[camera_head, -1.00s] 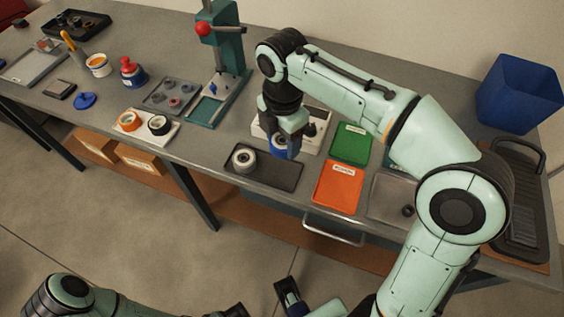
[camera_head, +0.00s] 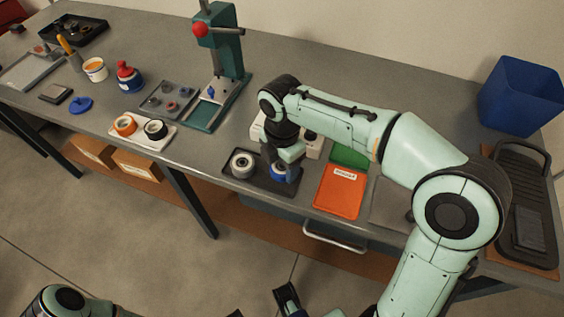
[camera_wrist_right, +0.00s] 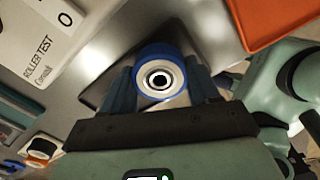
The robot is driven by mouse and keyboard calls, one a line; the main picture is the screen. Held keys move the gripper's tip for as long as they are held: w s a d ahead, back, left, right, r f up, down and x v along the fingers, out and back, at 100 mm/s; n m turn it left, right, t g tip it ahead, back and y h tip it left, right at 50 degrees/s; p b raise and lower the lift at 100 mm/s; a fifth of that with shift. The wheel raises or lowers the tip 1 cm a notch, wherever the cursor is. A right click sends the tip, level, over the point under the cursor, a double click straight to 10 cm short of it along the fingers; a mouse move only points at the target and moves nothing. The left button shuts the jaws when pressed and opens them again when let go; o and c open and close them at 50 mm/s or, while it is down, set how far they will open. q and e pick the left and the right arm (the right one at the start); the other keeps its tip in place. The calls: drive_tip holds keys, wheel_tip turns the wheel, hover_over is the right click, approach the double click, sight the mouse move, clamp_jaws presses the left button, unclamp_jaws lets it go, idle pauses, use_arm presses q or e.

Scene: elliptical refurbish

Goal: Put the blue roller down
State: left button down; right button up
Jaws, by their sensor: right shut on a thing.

**Request**
Which lines of the data include "down"? Copy each of them.

**Task response**
The robot is driven by mouse and keyboard calls, one a line; the main picture is the screen. Held keys move the gripper's tip for as long as they are held: w s a d ahead, back, left, right, r f up, down and x v along the fingers, out and back, at 100 mm/s; n m turn it left, right, t g tip it ahead, back and y h tip it left, right at 50 degrees/s; p b raise and lower the lift at 100 mm/s; a fifth of that with shift. The wheel raises or lowers the tip 1 cm a notch, wherever the cursor is. A right click sends the tip, level, over the point under the cursor, a double click straight to 10 cm short of it along the fingers; a mouse move only points at the target and moves nothing. The left button shuts the jaws when pressed and opens them again when let go; o and c open and close them at 50 mm/s or, while it is down, set how far they will open. q and e pick the left and the right arm (the right one at the start); the other keeps its tip in place. The calls: drive_tip holds keys, wheel_tip turns the wheel, hover_over is the right click, approach the double click, sight the mouse move, clamp_jaws presses the left button, unclamp_jaws lets it go, idle pauses, use_arm presses q or e.
Goal: Put the blue roller down
State: left button down; right button up

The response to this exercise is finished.